Indian Economy | Inward and Outward-Looking Economies Globalization Download PDF
- 1 Indian Economy | Inward and Outward-Looking Economies Globalization Download PDF
- 1.1 Closed Economies
- 1.2 What are These Facilitators?
- 1.3 Globalization Indicators
- 1.4 Globalization Would Also Bring its own set of Challenges
- 1.5 Impact on Indian Society so Far
- 1.6 Global Goods and Services
- 1.7 Information Symmetry
- 1.8 Mobile Telephony
- 1.9 Social Networking
- 1.10 Cross Border Cultural Engagement
- 1.11 Emergence of a Harmonized Culture
- 1.12 Changing Role of Women
In the initial years of development, most economies are inward-looking (closed) economies with a strong focus on domestic demand, domestic population, domestic resources and fulfilling the basic needs in an economy. These economies are characterized by high-levels of insulation from the rest of the world virtually and complete cut-off from trade with imports restricted to essentials not possible to produce in the domestic economy and exports are permitted only of surplus over-domestic demand.
Such economies have a large role in the government as a direct producer of goods and services in the economy, highly regulated (remember India before 1991 reforms), focused on self-reliance and import substitution. However, as economies move up the development ladder, inflexibility, high levels of controls, relative inefficiencies and high-wage cost starts building up of a high-cost economy stifling the economy. ..
This gets compounded by their relative inability to increase growth rates and income because of the inadequacy and misallocation of resources, technology and knowledge. Further, import of goods increases to meet domestic requirements. The inward character of such economies become liability and forces them or pushes them to look outwards not as a matter of choice but as a compulsion, which is looking ‘outwards’ to meet ‘inward’ or domestic requirements of an economy.
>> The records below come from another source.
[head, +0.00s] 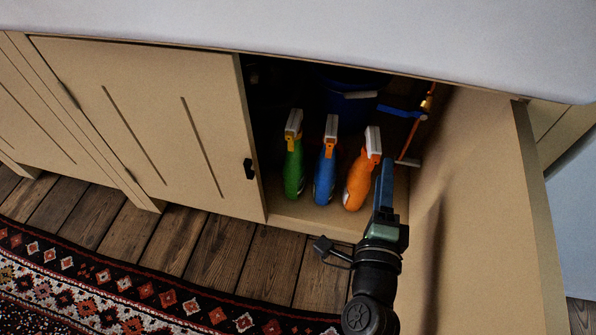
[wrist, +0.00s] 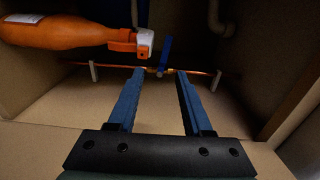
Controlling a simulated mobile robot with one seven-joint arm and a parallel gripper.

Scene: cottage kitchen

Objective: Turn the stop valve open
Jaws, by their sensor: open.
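The stop valve has a blue lever (head: 398,111) and sits on a copper pipe (head: 426,103) at the back right inside the open cabinet. In the wrist view the blue lever (wrist: 165,52) stands up, crosswise to the pipe (wrist: 197,71), just beyond my fingertips. My gripper (head: 384,168) is inside the cabinet opening, right of the orange bottle. In the wrist view my gripper (wrist: 160,84) is open and empty, its two blue fingers pointing at the valve. I see no contact with the lever.
Green (head: 293,172), blue (head: 325,174) and orange (head: 358,180) spray bottles stand left of my gripper. The orange bottle's nozzle (wrist: 145,43) is close to the lever in the wrist view. A dark blue bucket (head: 345,98) is behind. The open door (head: 480,210) bounds the right.

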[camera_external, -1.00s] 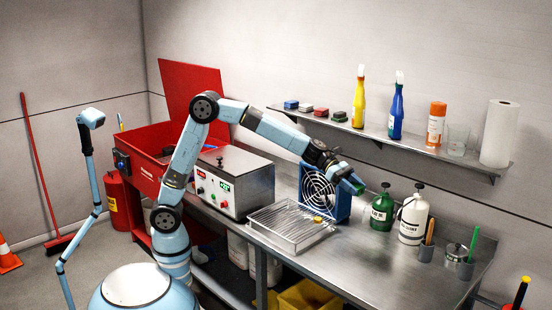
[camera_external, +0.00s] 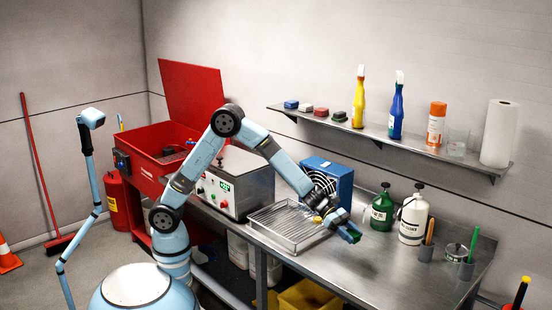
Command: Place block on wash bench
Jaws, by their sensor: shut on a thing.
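My gripper (camera_external: 347,231) is shut on a small green block (camera_external: 354,237). It holds the block a little above the steel wash bench (camera_external: 400,278), just right of the wire drying tray. The gripper covers part of the block, and the gap between block and bench is hard to judge from this angle. The bench top below and in front of the gripper is bare metal.
The wire tray (camera_external: 283,236) lies left of my gripper, with a blue fan (camera_external: 342,178) behind. A green bottle (camera_external: 382,212) and a white bottle (camera_external: 412,220) stand to the right. The bench's front middle is clear.

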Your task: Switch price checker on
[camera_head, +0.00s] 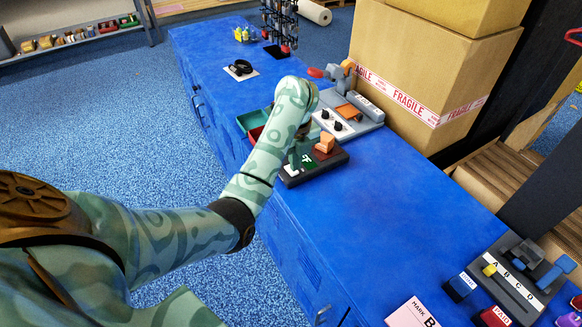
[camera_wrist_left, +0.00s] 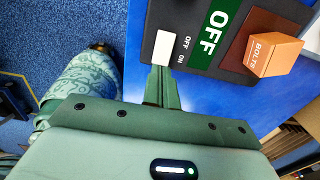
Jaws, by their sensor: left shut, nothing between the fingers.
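The price checker (camera_head: 333,162) is a dark flat unit on the blue bench, and it also shows in the left wrist view (camera_wrist_left: 205,62). Its green display (camera_wrist_left: 213,33) reads OFF. Beside the display is a white switch (camera_wrist_left: 164,54) with small OFF and ON labels. An orange block marked BOLTS (camera_wrist_left: 273,54) sits on its brown pad. My left gripper (camera_wrist_left: 163,78) is shut and empty, with its fingertips at the end of the white switch nearest the ON label. I cannot tell whether they touch it. In the head view my left arm partly hides the checker. My right gripper is out of view.
A grey unit with black knobs (camera_head: 347,124) stands just behind the checker, before a large FRAGILE carton (camera_head: 425,75). A green tray (camera_head: 250,119) lies left of my wrist. Stamps in a lettered rack (camera_head: 515,283) and a pink card (camera_head: 411,315) lie nearer. The bench middle (camera_head: 390,210) is clear.

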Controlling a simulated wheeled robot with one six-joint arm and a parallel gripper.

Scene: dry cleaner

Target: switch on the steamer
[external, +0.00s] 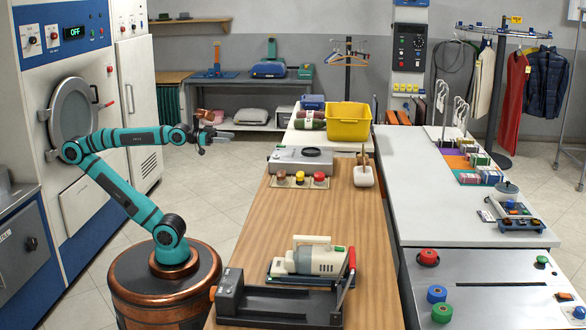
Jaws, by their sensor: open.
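A cream hand-held appliance (312,261), which looks like the steamer, lies on a dark blue base on the wooden counter (235,250). A small green part shows on its right end; I cannot make out a switch or its setting. My gripper (217,143) is open and empty, held in the air left of the counter's far part. It is well behind and to the left of the appliance, and apart from everything.
A black device with a red lever (347,280) stands in front of the appliance. Farther back are several coloured knobs (299,178), a grey box (288,160) and a yellow bin (348,122). A large machine (70,60) at left shows OFF. The counter's middle is clear.

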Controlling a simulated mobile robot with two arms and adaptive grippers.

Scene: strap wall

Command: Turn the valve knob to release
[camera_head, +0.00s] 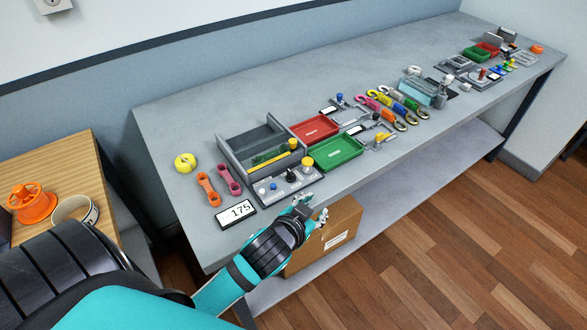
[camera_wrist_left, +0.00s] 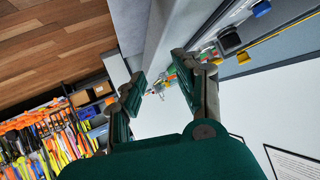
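A grey panel (camera_head: 262,200) lies near the front edge of the workbench, behind a display reading about -175 (camera_head: 236,214). It carries a blue knob (camera_head: 273,187), a black knob (camera_head: 291,175) and a raised yellow knob (camera_head: 307,162); I cannot tell for sure which is the valve knob. My left gripper (camera_head: 311,209) is at the bench's front edge, in front of the panel and apart from the knobs. In the left wrist view my left gripper (camera_wrist_left: 160,82) is open, with nothing between its fingers. A blue knob (camera_wrist_left: 261,8) shows there at upper right. My right gripper is not in view.
Behind the panel stands a grey divided bin (camera_head: 235,152). A green tray (camera_head: 336,152) and a red tray (camera_head: 314,129) lie to its right. Pink and orange links and a yellow tape roll (camera_head: 185,163) lie left. A cardboard box (camera_head: 325,238) sits below the bench edge.

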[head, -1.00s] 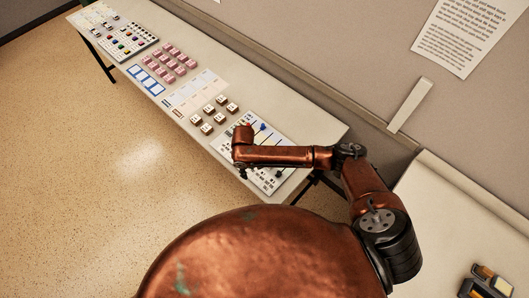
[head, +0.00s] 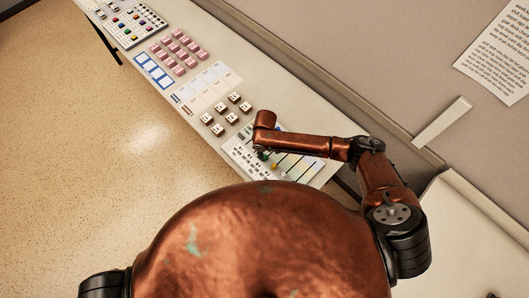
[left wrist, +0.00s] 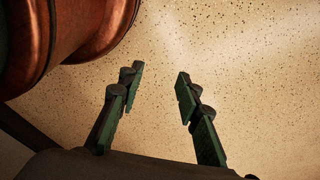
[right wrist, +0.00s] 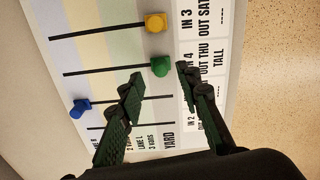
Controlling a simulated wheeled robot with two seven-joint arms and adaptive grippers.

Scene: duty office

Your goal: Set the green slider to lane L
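The slider board (head: 311,170) lies on the long table, with its knobs partly hidden by my right arm. In the right wrist view, the green slider knob (right wrist: 160,66) sits at the label end of its dark slot. My right gripper (right wrist: 160,80) is open, its fingertips pointing at the green knob; contact cannot be told. The yellow knob (right wrist: 155,22) is on the slot above, and the blue knob (right wrist: 80,108) is at the far-left part of another slot. Small print near the left finger seems to include "LANE L". My left gripper (left wrist: 158,80) is open and empty over the floor.
Open floor (head: 90,130) lies in front.

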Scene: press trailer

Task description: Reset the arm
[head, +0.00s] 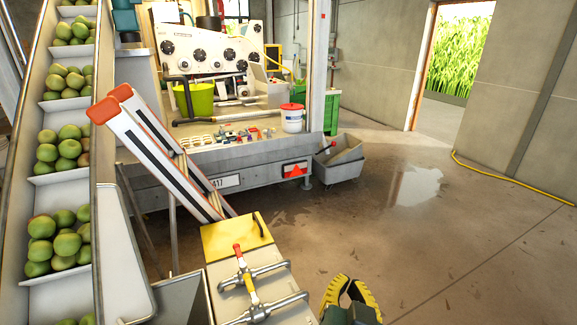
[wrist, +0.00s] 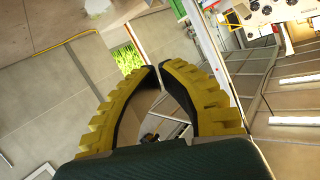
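My gripper (head: 348,281) shows at the bottom of the head view, right of the valve box. It has two yellow ribbed fingers with black inner faces. In the wrist view the gripper (wrist: 160,68) has its fingertips drawn together, with a gap only lower down between the fingers. Nothing is held between them. The gripper is in free air, apart from the things around it. Most of my arm is out of view.
A press trailer (head: 232,163) stands at the back. A yellow-topped box (head: 232,235) with valves (head: 250,285) is left of my gripper. A conveyor (head: 75,170) carries green fruit at the left. A grey tub (head: 340,170) stands behind. Floor (head: 450,245) at right is open.

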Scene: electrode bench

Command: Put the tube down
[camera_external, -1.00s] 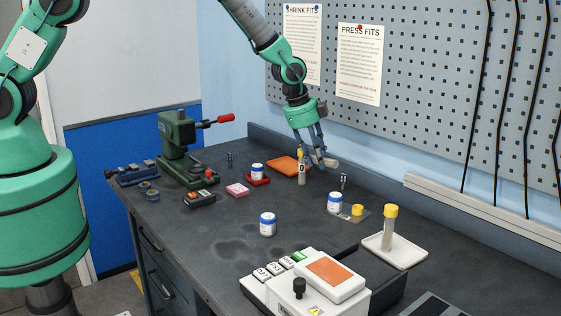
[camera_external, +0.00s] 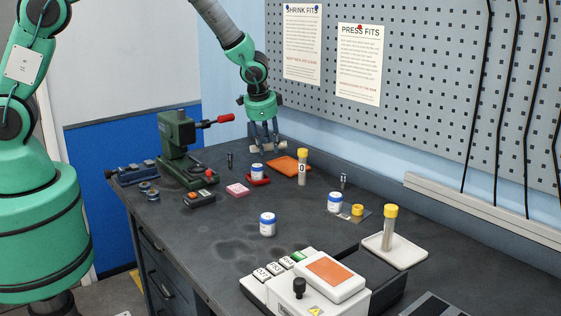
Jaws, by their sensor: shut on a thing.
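My gripper (camera_external: 264,146) is shut on a pale grey tube (camera_external: 267,148), which lies roughly level across the fingertips. The fingers hide part of it. The gripper points down over the back of the bench, just behind the red holder and to the left of the orange mat. The tube appears to be above the bench top, but its exact height is hard to tell.
A yellow-capped tube (camera_external: 303,168) stands beside the orange mat (camera_external: 290,166). A white-and-blue jar (camera_external: 257,171) sits in the red holder (camera_external: 259,181). A green press (camera_external: 180,145) stands left. Another yellow-capped tube (camera_external: 389,228) stands on a white tray (camera_external: 410,254). The bench middle has free room.

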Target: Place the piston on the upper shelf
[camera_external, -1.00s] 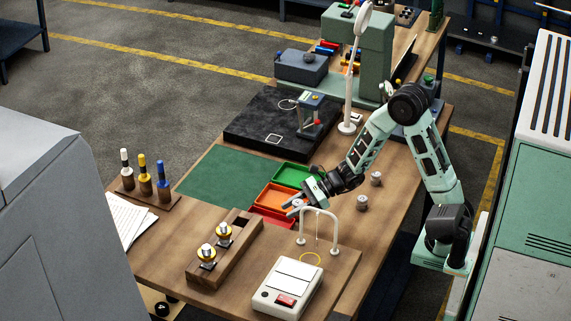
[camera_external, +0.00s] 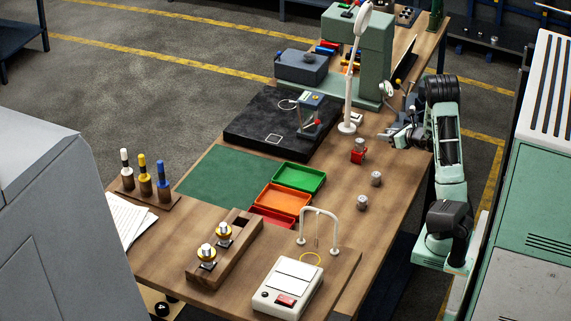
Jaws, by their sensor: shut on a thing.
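My gripper (camera_external: 386,137) is above the right part of the wooden bench, to the right of the red block. It is shut on a small thing, too small and too covered by the fingers to make out; I cannot tell if it is a piston. Two short grey cylinders, which look like pistons, stand on the bench: one (camera_external: 376,179) and a nearer one (camera_external: 361,203). A grey part (camera_external: 359,143) sits on a red block (camera_external: 358,156). I cannot tell which surface is the upper shelf.
Green (camera_external: 300,177), orange (camera_external: 283,199) and red (camera_external: 270,217) trays lie mid-bench. A tall white lamp (camera_external: 348,110) stands left of my gripper. A white wire arch (camera_external: 319,211) and a scale (camera_external: 288,287) are in front. A dark shelf unit (camera_external: 487,43) stands at the back right.

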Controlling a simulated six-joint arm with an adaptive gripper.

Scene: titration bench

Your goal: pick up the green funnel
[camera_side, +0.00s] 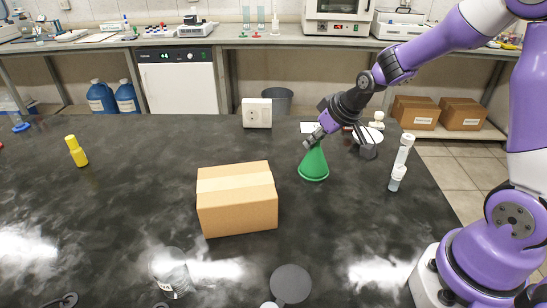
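The green funnel (314,165) stands on the dark bench right of the cardboard box, wide rim down and narrow end up. My gripper (312,138) reaches down from the upper right to the funnel's top. Its tip overlaps the narrow end in this view and hides it. I cannot tell whether the fingers are closed on the stem or only beside it. The funnel's rim appears to rest on the bench.
A cardboard box (237,205) stands just left of the funnel. A glass beaker (172,275) and a dark disc (291,283) are at the front. A yellow bottle (76,152) is far left.

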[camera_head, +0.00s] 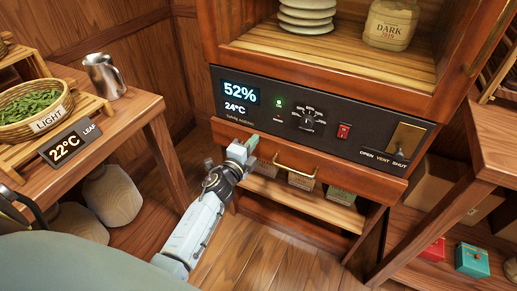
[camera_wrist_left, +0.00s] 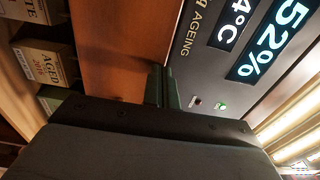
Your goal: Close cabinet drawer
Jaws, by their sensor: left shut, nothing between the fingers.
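The wooden cabinet (camera_head: 222,62) stands in the middle of the head view. Its drawer (camera_head: 345,186), with a brass bar handle (camera_head: 296,172), lies just below the dark control panel (camera_head: 262,118). The drawer front sits close under the panel; I cannot tell whether it is fully flush. My left gripper (camera_head: 248,143) is shut and empty at the left part of the drawer front, left of the handle. In the left wrist view, the closed fingers (camera_wrist_left: 166,87) lie by the border between the drawer front (camera_wrist_left: 118,45) and the panel (camera_wrist_left: 208,60); contact is unclear. My right gripper is out of view.
Small labelled tea boxes (camera_head: 301,181) stand on the shelf below the drawer. A side table (camera_head: 133,107) at left holds a basket of leaves (camera_head: 30,104) and a metal pitcher (camera_head: 104,76). Another wooden table (camera_head: 487,140) stands at right. Bare floor (camera_head: 245,262) lies before the cabinet.

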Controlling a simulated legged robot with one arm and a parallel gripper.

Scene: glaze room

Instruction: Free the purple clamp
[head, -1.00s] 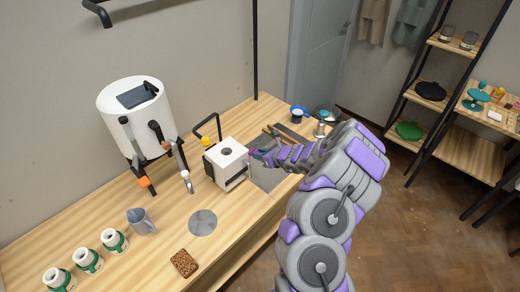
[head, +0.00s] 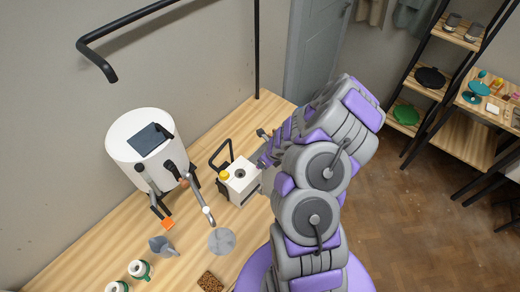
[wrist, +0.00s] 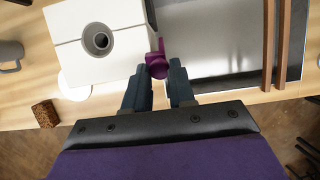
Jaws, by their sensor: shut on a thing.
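The purple clamp (wrist: 157,64) shows in the wrist view as a small magenta piece with an upright bar, at the right edge of the white box (wrist: 98,40). My gripper (wrist: 158,68) has its two dark fingers on either side of the clamp's knob and is shut on it. The clamp still touches or sits right against the box's side; I cannot tell how firmly. In the head view, the white box (head: 240,182) stands on the bench, and my arm covers the clamp and the fingertips.
A grey tray (wrist: 215,80) with wooden sticks (wrist: 275,45) lies right of the box. A white tank (head: 142,150) with taps, a jug (head: 163,246), a round grey disc (head: 222,242) and a brown sponge (head: 210,281) are nearby. The bench edge runs close to my gripper.

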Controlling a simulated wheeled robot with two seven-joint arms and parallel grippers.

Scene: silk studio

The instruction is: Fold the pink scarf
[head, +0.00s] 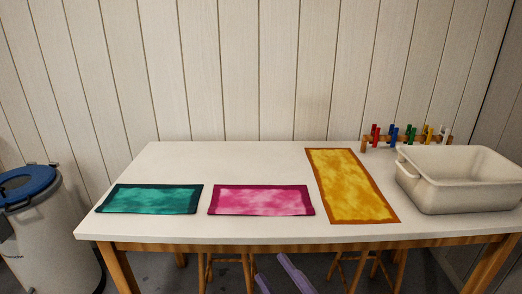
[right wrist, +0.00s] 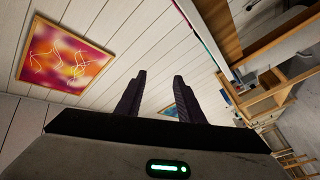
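The pink scarf (head: 262,200) lies flat on the white table (head: 240,165), near its front edge and left of the middle. It is a wide, short rectangle with a darker magenta border; I cannot tell how many layers it has. My right gripper (right wrist: 160,75) shows in the right wrist view with two dark fingers apart and nothing between them. In the head view, lavender parts of my right gripper (head: 284,276) show below the table's front edge, apart from the scarf. My left gripper is not in view.
A teal scarf (head: 150,200) lies left of the pink one, and a yellow scarf (head: 352,186) lies to its right. A white tub (head: 462,190) and a rack of coloured pegs (head: 404,139) stand at the right. A blue-lidded bin (head: 45,235) stands left of the table. The back middle is clear.

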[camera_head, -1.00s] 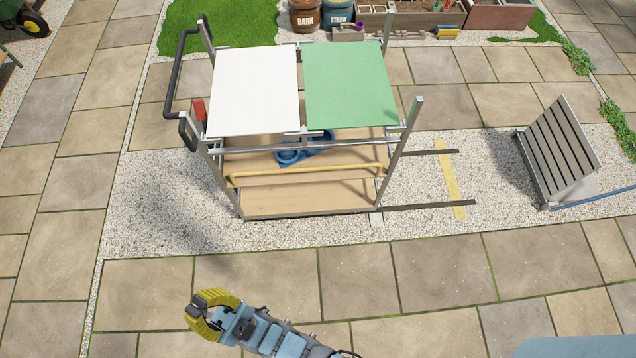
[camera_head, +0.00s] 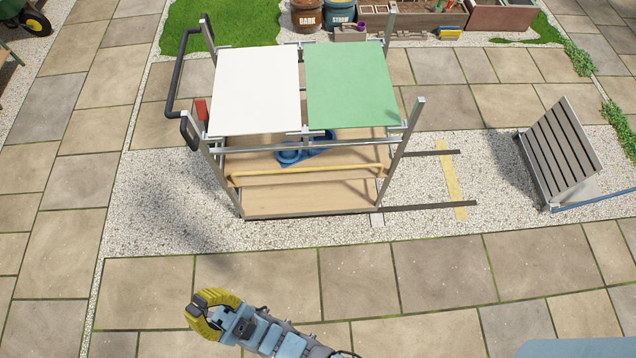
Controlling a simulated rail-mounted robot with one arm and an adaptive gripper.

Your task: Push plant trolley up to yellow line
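The plant trolley (camera_head: 260,197) stands on the gravel strip, with a white panel and a green panel on top and a wooden lower deck. Its black push handle (camera_head: 176,85) is on the left side. The yellow line (camera_head: 452,180) lies on the gravel to the right of the trolley, with a clear gap between them. My gripper (camera_head: 205,312) is at the bottom left over the paving, in front of the trolley and apart from it.
Two dark rails (camera_head: 430,207) run on the gravel from the trolley past the yellow line. A slatted bench-like stand (camera_head: 560,150) is farther right. Barrels (camera_head: 305,17) and planters (camera_head: 500,16) stand at the back. The paving left of the trolley is clear.

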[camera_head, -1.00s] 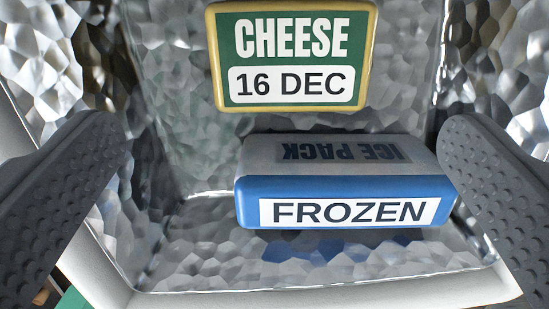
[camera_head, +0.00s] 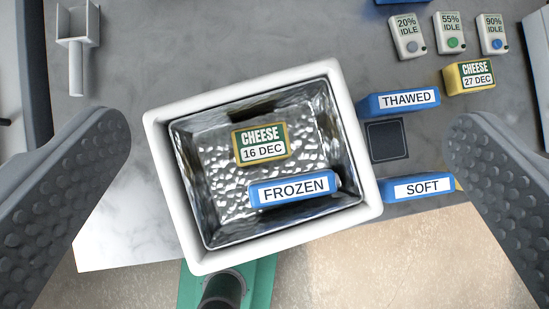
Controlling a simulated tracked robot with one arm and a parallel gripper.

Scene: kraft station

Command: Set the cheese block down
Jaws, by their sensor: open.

Fast-paced global developments over the last two decades have played the role of facilitators to the changed outlook, making this transformation seamless and a natural outcome
What are These Facilitators?
(1) Global Accessibility: The global economy has virtually shrunk with multi-modal fast global accessibility in terms of speed and time taken to travel. Air travel previously meant for ‘elite’ has been brought closer to the ‘common man’ by making it affordable. Travel today is faster, lesser time-consuming, comfortable and also affordable for the people. This has given boost to tourism and more importantly increased the ‘awareness’ of different economies.
(2) Telecommunication Revolution: Telecommunication has undergone a complete revolution in the last two decades, both in terms of global teledensity as well as reach. Technology-intensive telephony is cost-effective and provides cheaper mode of telecommunication. Audio telecommunication is now giving way to visual telecommunication allowing one to view and talk at the same time. Multi-location video conferencing is gaining popularity as it saves time of travel besides providing an alternate way of telecommunication simultaneously across multiple locations. However, the real revolution is mobile telephony which has completely redefined telecommunications globally.
(3) Information Metamorphosis: It is a metamorphosis of the form of information from physical gathering, books, literature, magazines, previously known as ‘information asymmetrical’ (less information) to that of now ‘symmetrical information’ (complete information) through the internet powered by the ‘search engines’ (google, yahoo, etc.). What this has done is ‘global information’ right on your computer cutting across countries, products, services and knowledge. This has not only increased awareness, speed of information gathering but also the knowledge base of people.
(4) Media Transformation: The media transformation has been a gradual shift away from the print media to electronic media with the advent of televisions. Satellite connectivity today allows one to watch global developments right in one’s own drawing room.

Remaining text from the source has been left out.